Earlier stacking articles have discussed that a stack of credits can be marketed and sold to a wider range of buyers, lending a certain economic stability to project finance and ideally, this kind of diversity can flow through to mitigation project developers investing in a wider range of ecological services to restore and conserve.
The original thesis was that when stacked credits were legitimately generated from the same acre, then that single acre would generate a higher return, so attracting more investment, but also greater interest in restoring more components of that ecosystem. More, better restoration might result if stacking was mainstream.
But you’re quite clear in your article that despite this driving interest in stacking credits to date, it is the UN-stacking that is the most important part of really achieving the diversity required – for investment and for conservation alike. Can you explain this distinction you make a little more?
When it comes to selling credits, we can see that in the marketplace stacked credits give bank owners an opportunity to diversify. But with a few years of observation the economic benefit has proved a little more complex and it’s becoming clearer that we need to be able to unstack to tap into the true economic benefits.
Your article describes how when stacking in California, both credit types within a stacked bank may be purchased as one mitigation unit. If only one of the available types is needed, the other is retired and this avoids double dipping. From watching these transactions take place, your article talks about how this could be updated, to expand the market.
In California, until now we’ve typically seen that stacked credit sell for about as much as the most expensive credit. You could say this is really only marketing – it gives the bank access to that other mitigation market and greater potential buyers but it doesn’t seem to offer ability to price a credit to truly encourage greater investment. And by investment I mean both financially, and in the range of ecological services restored.
In the article you describe stacking as theoretically “creating larger conservation pie overall” but that in practice stacking might instead only be slicing the pie in a different way?
Yes, stacked credits may lend a competitive advantage in that there are two kinds of mitigation covered (species and wetlands, for example), to attract buyers with, but looking at sales overall, it could just mean dividing up the sale of that acre, not adding to it. We see bankers less willing to invest more in a stacked credit as they are unsure they can price any differently, and that competitive advantage isn’t enough to tip the balance.
You make some suggestions, and highlight some ideas being circulated as to how to make the change and take the industry into Phase II: Un-stacking. The idea of an “ecological” credit has been discussed in a number of contexts – i.e. one credit metric encompassing the ecological attributes and functions of the area concerned. How does this relate to stacking and unstacking?
Introducing an ecological credit might be able to expand the ecological restoration within mitigation and conservation credits. If such a new credit type could identify all the ecological aspects within one ecosystem metric credit from the outset, then appropriate aspects could be reliably ‘unstacked’ and sold to buyers according to their specific impact. Ideally, this would be a more tangible incentive to invest more and restore more, because you can sell more when you do.

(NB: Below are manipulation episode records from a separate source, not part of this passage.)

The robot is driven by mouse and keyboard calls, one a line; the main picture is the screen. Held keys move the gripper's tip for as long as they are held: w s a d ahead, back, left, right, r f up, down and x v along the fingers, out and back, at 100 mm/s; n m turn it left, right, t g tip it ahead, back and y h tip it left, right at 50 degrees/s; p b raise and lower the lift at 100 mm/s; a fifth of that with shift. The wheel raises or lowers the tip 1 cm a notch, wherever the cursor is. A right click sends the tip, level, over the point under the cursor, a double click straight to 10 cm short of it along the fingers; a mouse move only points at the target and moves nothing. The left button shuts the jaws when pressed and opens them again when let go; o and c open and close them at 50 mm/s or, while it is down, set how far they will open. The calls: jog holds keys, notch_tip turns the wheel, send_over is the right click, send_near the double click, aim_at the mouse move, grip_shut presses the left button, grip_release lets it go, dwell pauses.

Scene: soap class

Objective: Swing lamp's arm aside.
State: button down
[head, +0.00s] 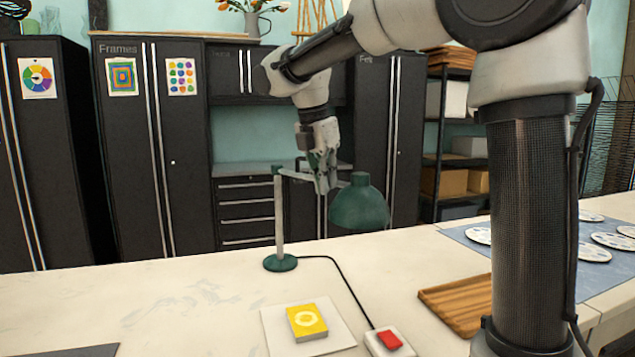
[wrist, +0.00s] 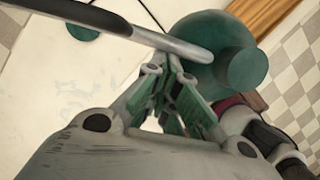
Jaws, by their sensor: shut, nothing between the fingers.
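The green desk lamp stands on the white table, with a round base (head: 281,263), an upright grey post (head: 279,225) and a domed green shade (head: 358,208). Its thin arm (head: 294,175) runs from the post top right toward the shade, partly hidden by my gripper. My gripper (head: 324,186) is shut and empty, pointing down at the arm between post and shade. In the wrist view, the grey arm (wrist: 120,22) passes just beyond my fingertips (wrist: 168,65), and the shade (wrist: 208,75) lies to their right. I cannot tell whether the fingers touch the arm.
A yellow box (head: 307,322) lies on a white sheet in front of the lamp. A red-topped switch (head: 390,341) joins the lamp by a black cord (head: 345,280). A wooden board (head: 455,305) lies to the right. The table left of the lamp is mostly clear.

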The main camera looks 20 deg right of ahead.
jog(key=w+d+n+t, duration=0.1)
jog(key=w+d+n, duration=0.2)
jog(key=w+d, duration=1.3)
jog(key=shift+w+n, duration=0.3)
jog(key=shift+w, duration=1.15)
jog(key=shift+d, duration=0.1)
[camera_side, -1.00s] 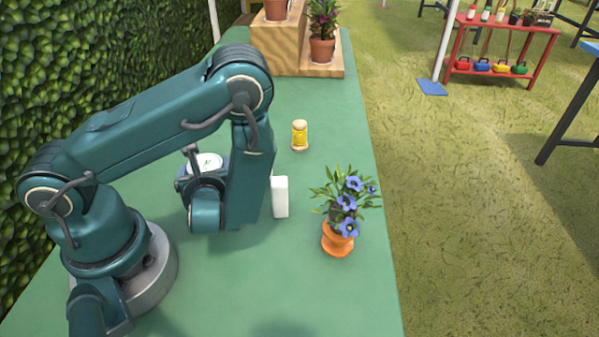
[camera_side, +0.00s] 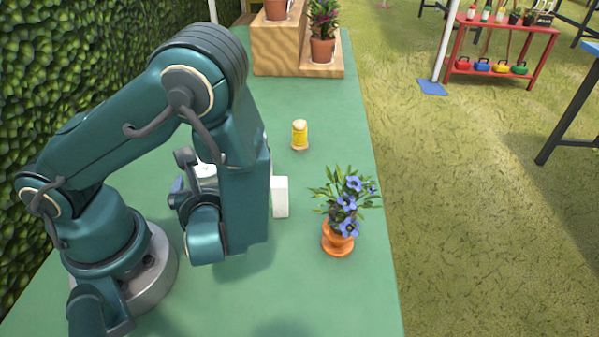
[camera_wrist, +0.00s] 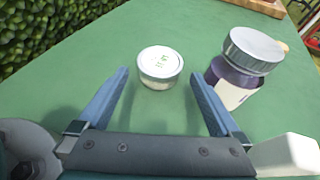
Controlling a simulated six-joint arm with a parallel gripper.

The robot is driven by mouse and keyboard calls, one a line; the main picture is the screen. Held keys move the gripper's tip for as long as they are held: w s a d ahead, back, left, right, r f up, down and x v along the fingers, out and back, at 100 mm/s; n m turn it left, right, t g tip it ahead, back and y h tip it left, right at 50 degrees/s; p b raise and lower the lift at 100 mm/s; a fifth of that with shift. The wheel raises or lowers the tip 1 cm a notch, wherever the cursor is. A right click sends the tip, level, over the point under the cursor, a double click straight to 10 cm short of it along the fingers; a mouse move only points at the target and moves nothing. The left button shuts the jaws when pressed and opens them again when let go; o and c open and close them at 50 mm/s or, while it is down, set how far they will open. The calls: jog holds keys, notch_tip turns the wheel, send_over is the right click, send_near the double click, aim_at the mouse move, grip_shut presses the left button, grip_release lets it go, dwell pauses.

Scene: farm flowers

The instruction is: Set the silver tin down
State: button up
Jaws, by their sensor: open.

That’s the key to an effective incentive – aligning more restoration with more return.
Recognising that ecosystem metric credits would be very expensive to develop and require unprecedented interagency collaboration, as well as a highly sophisticated tracking system, your article introduces another approach, can you describe it?
Yes, efforts were made towards the Ecosystem Credit Metric in Oregon to better account for the ecological layers, but it had difficulty achieving this level of coordination. Learning from this, some of us have been investigating the possibility of establishing credits by separating out ecosystem services based on interpretation of each governing regulations, under each agencies natural resource authority. This could allow crediting of ecosystem services more specifically and make it possible to both properly account overlapping credit attributes and prevent risk of double dipping. We’ve started this discussion with such examples as the 404 CWA water quality regulation, and a possibility for additional Carbon Crediting.
One example would be a nutrient loading credit with a stacked species credit. If the nutrient credit is used to offset a point-source discharge that had no impact on the species with the stacked credit then unstacking and using the species credit to offset an impact elsewhere would not be double dipping.
As you put it, the “success stories and cautionary tales behind ecosystem services” have grown over the past decade or more, and you feel it is time to move past conserving multiple ecosystem services on one piece of land and onto the next stage with unstacking.
Yes, it’s time to discuss unstacking as the path to ensuring each aspect of the ecosystems we deal with gets optimum investment and so optimum ecological outcomes. We wanted to emphasize that the opportunity to really expand both conservation and financial backing necessitates that all this remain an important discussion.